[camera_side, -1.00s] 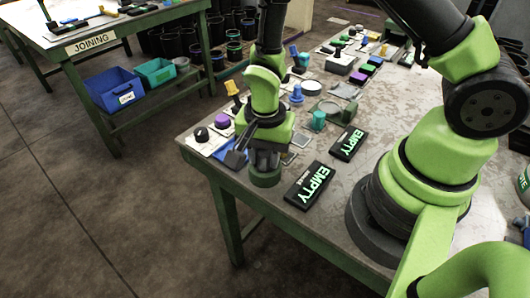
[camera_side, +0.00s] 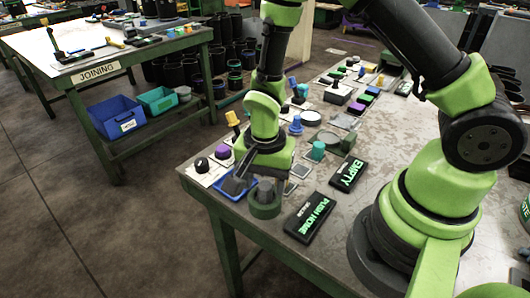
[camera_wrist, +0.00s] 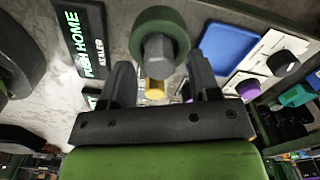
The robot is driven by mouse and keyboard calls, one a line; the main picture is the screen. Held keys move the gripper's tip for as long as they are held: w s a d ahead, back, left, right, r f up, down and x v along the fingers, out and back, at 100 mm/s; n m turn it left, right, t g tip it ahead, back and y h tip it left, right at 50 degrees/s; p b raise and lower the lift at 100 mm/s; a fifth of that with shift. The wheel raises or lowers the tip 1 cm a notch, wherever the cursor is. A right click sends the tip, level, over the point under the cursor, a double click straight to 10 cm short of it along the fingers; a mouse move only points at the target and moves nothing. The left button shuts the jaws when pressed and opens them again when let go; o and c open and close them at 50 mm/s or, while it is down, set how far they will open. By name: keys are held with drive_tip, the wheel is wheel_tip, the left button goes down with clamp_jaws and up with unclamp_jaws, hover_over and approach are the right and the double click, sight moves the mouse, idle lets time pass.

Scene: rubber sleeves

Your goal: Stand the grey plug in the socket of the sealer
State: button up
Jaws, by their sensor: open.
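The grey plug (camera_side: 266,190) stands upright in the round green sealer (camera_side: 265,210) at the table's near left corner. In the wrist view the plug (camera_wrist: 157,50) has a six-sided grey body and a yellow end, and its other end meets the green ring of the sealer (camera_wrist: 173,18). How deep it sits in the socket is hidden. My gripper (camera_wrist: 160,85) is open, with a finger on each side of the plug and gaps between. It also shows just above the sealer in the side view (camera_side: 256,181). The sealer's sign (camera_side: 310,217) reads "PUSH HOME".
A second sign (camera_side: 348,174) reads "EMPTY". A blue tray (camera_wrist: 226,48) lies close beside the sealer. Black and purple knobs (camera_side: 223,152), a teal part (camera_side: 317,151) and a blue part (camera_side: 296,125) stand further back. The table is clearer towards my base.

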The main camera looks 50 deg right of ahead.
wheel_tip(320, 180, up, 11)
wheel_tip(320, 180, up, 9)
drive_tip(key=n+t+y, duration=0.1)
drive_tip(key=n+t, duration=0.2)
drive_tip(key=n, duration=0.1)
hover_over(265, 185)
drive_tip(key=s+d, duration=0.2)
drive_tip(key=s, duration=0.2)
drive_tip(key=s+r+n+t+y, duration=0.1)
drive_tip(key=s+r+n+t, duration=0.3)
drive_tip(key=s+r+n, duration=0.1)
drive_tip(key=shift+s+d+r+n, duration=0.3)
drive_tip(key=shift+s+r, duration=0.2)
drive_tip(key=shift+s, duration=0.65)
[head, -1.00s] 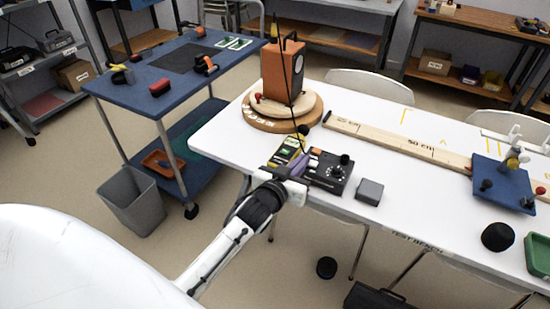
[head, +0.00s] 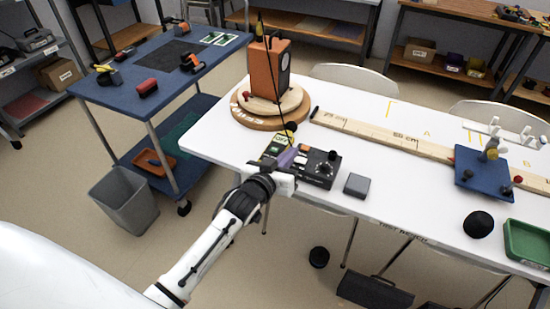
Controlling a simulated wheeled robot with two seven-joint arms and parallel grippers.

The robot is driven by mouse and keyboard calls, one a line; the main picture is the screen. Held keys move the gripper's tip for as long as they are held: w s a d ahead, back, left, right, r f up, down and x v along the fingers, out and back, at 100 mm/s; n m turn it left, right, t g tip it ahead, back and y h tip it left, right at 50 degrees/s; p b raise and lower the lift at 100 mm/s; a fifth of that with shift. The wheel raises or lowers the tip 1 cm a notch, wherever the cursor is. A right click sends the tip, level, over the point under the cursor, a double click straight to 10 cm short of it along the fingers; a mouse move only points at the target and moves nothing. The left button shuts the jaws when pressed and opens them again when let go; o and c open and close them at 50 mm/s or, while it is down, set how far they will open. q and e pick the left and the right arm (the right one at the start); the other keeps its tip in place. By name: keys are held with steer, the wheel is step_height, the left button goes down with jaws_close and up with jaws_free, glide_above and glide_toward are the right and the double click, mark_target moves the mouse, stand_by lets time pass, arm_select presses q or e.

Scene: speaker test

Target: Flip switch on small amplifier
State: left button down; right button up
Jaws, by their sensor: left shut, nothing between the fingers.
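The small amplifier (head: 322,167) is a black box with knobs on its top, near the front left edge of the white table (head: 375,169). Purple and yellow-green parts show around the fingertips. The switch itself is too small to make out, and I cannot tell whether the fingers touch the amplifier. My right gripper is not in view.
An orange speaker (head: 268,72) stands on a round wooden turntable (head: 252,118) behind the amplifier, with a black cable hanging down. A grey box (head: 357,185) lies right of the amplifier. A wooden ruler (head: 375,133) crosses the table. A blue cart (head: 120,97) stands left.

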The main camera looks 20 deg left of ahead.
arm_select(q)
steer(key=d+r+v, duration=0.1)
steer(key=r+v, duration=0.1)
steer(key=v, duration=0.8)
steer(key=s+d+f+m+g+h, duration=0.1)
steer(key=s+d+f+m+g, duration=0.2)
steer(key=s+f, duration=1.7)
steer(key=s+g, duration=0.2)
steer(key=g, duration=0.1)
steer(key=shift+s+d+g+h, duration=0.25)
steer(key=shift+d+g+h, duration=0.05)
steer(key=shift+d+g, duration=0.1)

========

- YOUR TASK -
Lines from the one with "[head, -1.00s]" through the one with "Controlling a simulated" are the only ones to quote. Quote them exactly and leave out pictures.

- EXERCISE OUTPUT -
[head, -1.00s] 
[head, +0.00s] 
Controlling a simulated wheeled robot with two seven-joint arms and parallel grippers.

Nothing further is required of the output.